Help determining if a circuit was tampered with

Thread Starter

Redux

Joined Feb 4, 2016
13
Hello All!
This is my first post here, so thank you in advance for any answers and I'm happy to be part of the community.

I work for an electronics restoration company. We clean, repair, test and restore electronics after smoke, fire or water.
I am the primary IT electronics tech. So when it comes to circuitry I am a bit above a novice but not much. I can identify components and solder easy things but I am in no way advanced or even a strong intermediate.

The issue
A client had an incident involving water. The item were being stored and were not powered on or connected to power at the time of the loss. At most these items had some dampening from the water and were no where near soaked. We see this all of the time. Items are cleaned with deionized water and solvents and placed in a static free dry room then they are tested or in this case items were cleaned using denatured alcohol and contact cleaner and dried. All common practice that yields 90% positive results.
After cleaning and drying the items are tested. The items in question are a Flashforge Dreamer 3D printer and a Cisco SG500X-48 Managed Switch. We cleaned and dried them and they tested fine. The switch was tested to power on and handle a little bit of network traffic. The 3D printer was tested with a 4hr print and a 14hr print both prints went well and the unit was on for about 48hrs.
Both the 3D printer and Switch were returned to the customer. A few days later he complained about the items not functioning properly when he tested them. The client is extremely tech savvy. I guarantee he knows more about circuitry than I do. His complaints were that one of the extruders on the 3D printer wasn't functioning properly and that the switch had a loud fan.
We picked up the items and brought them back to test. Upon return of the items the switch was plugged into power and the tech went to the bathroom. Literally 2min later one of the network jack arrays started smoking the board. It is a perfect circle under the first nic connection array. The 3D printer I had up printing via sd card. It was functioning well. Later I plugged in the usb to test other settings via the pc software and 2 min later more magic smoke and an IC behind the usb port fried and caused the unit to fail.

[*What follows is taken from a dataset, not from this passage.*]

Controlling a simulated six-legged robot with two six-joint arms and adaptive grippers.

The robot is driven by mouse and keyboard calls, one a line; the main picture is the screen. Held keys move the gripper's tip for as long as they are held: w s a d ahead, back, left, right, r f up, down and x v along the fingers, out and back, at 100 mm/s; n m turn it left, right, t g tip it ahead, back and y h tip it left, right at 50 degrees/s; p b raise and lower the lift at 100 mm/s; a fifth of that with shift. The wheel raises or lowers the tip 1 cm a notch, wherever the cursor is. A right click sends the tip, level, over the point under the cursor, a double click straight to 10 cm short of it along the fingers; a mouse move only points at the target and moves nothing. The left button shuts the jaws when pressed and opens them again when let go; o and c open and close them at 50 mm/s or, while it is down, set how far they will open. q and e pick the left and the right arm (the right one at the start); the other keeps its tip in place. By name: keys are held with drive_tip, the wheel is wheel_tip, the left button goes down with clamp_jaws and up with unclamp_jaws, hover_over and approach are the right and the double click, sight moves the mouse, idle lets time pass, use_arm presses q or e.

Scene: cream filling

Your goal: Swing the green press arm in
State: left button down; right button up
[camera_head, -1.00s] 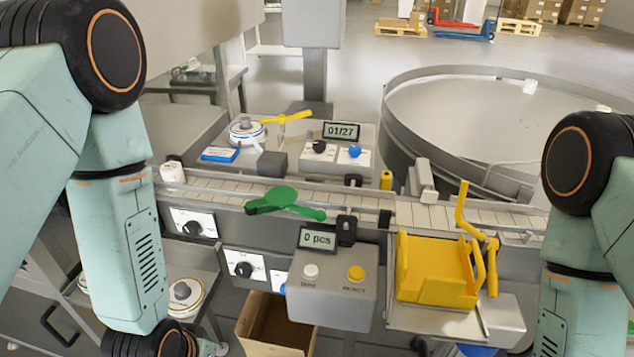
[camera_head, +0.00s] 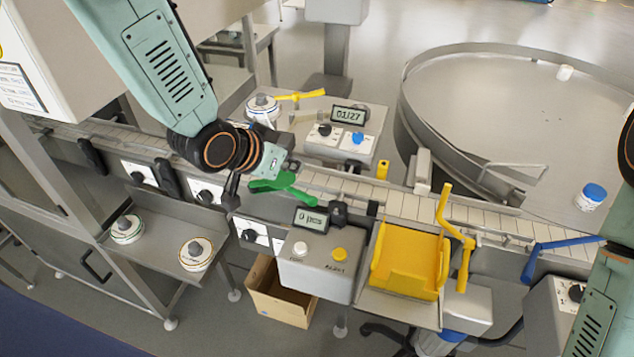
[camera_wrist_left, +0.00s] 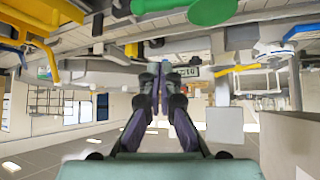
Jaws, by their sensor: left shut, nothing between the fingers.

Now these issues are consistent with what water could be expected to do to a circuit. However they did this after we followed a very much practiced restoration process and after we tested them and the client tested them. This seems very fishy to me. It is highly uncommon as we do this all of the time. So my question is what could be done to these circuits or components to cause this? As in is there a way to tamper with the devices to yield the issues observed. The switch went first so I visually inspected the 3D printer prior to working on it. Please see attached photos. I saw nothing odd about the components of circuits involved upon visual inspection, I did not break out a meter prior.
I have attached pictures with the affected boards and components highlighted.
20160203_105614.jpg 3d printer prior
20160203_105623.jpg 3d printer prior
20160203_151905.jpg 3d printer after
DSCN6567.JPG Switch prior
DSCN6571.JPG Switch prior
DSCN6572.JPG Switch prior
DSCN6728.JPG Switch after
DSCN6729.JPG Switch after
 

Attachments

Kermit2

Joined Feb 5, 2010
4,162
I've done warranty repair on radios in the past. Tamper proofing does help weed out the devious customers.

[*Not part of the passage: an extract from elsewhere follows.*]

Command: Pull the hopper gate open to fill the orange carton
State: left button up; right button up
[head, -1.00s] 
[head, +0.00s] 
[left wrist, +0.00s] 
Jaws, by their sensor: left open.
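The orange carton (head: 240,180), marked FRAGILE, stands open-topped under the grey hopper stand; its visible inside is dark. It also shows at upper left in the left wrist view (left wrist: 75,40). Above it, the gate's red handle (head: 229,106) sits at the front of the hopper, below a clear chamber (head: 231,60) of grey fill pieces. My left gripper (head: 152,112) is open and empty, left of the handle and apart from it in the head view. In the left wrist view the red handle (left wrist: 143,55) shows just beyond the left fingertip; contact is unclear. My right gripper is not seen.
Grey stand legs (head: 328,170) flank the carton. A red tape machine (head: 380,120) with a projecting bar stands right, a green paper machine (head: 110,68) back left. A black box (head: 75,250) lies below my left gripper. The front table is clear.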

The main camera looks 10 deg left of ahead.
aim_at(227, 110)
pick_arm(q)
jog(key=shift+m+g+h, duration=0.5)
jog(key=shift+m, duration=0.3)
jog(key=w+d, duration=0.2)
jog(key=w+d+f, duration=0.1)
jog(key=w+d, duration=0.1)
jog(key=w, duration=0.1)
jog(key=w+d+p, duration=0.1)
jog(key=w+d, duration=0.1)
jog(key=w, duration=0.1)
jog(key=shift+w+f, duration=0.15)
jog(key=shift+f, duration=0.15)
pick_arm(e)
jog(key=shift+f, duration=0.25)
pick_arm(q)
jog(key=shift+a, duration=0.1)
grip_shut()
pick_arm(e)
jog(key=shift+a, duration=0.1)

Tiny scratches made with a graver, that go down the side of a screw head and make a matched mark on the outside surface. Examed visually with a 5X eye loupe one will easily see if the screws have been moved in any way.
Very very thin short strip of white paper, the shape of Christmas tree tinsel can be held at the edge of plug in connectors and the mating plug inserted. If tampered with the little fleck of paper gets removed.

Last straw and one my boss came up with.
A screw with a LH thread. The old boy twisted a right angle bracket off the radio case wall trying to get that screw off. :) He didn't get a warranty repair.
 

Dodgydave

Joined Jun 22, 2012
11,284
Is it possible to swap the whole pcb usb board for another one, are there any serial numbers on the pcb, or software serial ids, that the client could have done the damage on a different printer?
 

Thread Starter

Redux

Joined Feb 4, 2016
13
Lol. Thank you Kermit. those are all great temperproofing ideas and I will employ them when I fix the devices. Thank you for the input. I am curious as to what could have caused the issues as is. It seems like there was no evidence of tampering but for 2 items to come back and smoke immediately after being tested rigorously seems a bit odd. I am trying to think of an oil or something aqueous that would hang around for a bit and cook the circuits upon the introduction of electricity.
 

Thread Starter

Redux

Joined Feb 4, 2016
13
Is it possible to swap the whole pcb usb board for another one, are there any serial numbers on the pcb, or software serial ids, that the client could have done the damage on a different printer?
Dodgy Dave,
I am ordering a replacement board. Im going to fix it. I just want to try to prove this guy tampered with it to dupe us and the insurance company.
 

joeyd999

Joined Jun 6, 2011
5,234
I just want to try to prove this guy tampered with it to dupe us and the insurance company.
Careful! Blaming your customers without ironclad and demonstrable proof (i.e photos before/after, etc,) is bad business practice. The cost of sucking it up and eating the damage could be far less than a bad internet review -- or law suit (for defamation).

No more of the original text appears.